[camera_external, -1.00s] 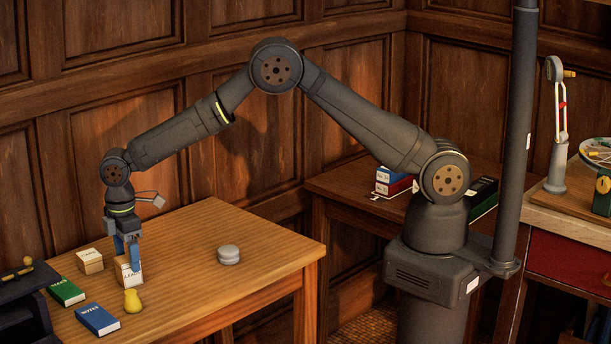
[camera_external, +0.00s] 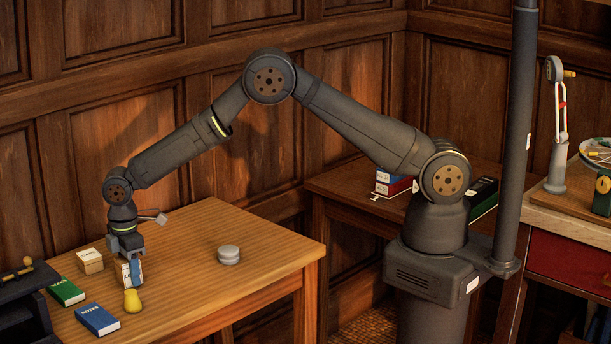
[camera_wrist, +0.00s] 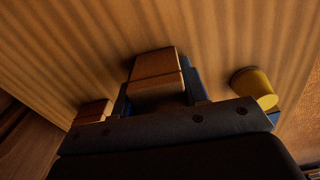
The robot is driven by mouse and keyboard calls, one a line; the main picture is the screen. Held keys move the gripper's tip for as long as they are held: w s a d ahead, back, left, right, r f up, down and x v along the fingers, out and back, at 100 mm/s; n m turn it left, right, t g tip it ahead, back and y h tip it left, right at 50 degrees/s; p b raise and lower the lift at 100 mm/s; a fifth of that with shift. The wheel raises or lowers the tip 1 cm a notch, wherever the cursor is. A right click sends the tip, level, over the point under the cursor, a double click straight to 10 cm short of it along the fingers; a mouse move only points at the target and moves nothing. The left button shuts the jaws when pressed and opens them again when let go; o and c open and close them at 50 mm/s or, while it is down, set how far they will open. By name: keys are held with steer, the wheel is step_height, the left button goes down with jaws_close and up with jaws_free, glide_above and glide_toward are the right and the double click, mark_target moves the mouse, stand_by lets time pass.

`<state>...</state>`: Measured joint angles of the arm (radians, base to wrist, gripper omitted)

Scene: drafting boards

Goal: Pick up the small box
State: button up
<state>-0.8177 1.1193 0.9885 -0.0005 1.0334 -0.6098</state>
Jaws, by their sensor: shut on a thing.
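A small tan box with a white label (camera_external: 122,275) stands near the left end of the wooden table, partly covered by my gripper (camera_external: 131,270). The gripper points down, its blue fingers shut on the box's sides. In the wrist view this box (camera_wrist: 157,76) shows between the blue fingers of my gripper (camera_wrist: 157,95). I cannot tell whether its bottom touches the table. A second, similar tan box with a light label (camera_external: 89,262) stands on the table just left of the held one; it also shows at the left in the wrist view (camera_wrist: 94,110).
A green book (camera_external: 66,292) and a blue book (camera_external: 97,320) lie to the left. A grey round stack (camera_external: 229,255) stands right of centre. The table's right side (camera_external: 265,235) is mostly clear.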

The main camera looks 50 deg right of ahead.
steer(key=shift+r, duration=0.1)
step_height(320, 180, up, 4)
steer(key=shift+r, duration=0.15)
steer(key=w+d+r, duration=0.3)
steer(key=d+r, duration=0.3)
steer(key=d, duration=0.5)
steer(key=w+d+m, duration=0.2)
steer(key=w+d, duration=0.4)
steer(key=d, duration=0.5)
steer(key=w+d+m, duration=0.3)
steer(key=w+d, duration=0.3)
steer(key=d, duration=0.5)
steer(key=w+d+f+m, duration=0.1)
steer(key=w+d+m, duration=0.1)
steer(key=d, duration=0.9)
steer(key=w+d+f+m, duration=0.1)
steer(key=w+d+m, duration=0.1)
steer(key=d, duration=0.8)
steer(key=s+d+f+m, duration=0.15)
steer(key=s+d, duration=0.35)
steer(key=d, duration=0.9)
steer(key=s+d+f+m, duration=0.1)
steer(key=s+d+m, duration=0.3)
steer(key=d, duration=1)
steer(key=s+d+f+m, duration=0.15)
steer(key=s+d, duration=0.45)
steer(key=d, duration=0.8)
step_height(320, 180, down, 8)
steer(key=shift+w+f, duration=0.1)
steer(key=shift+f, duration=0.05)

*****

Task requirements:
Quote word for word every line from the one that has "State: button up" through the one that has "<state>-0.8177 1.1193 0.9885".

Solution to the exercise:
State: button up
<state>-0.8177 1.1193 0.9885 -0.0005 1.0334 -0.6098</state>

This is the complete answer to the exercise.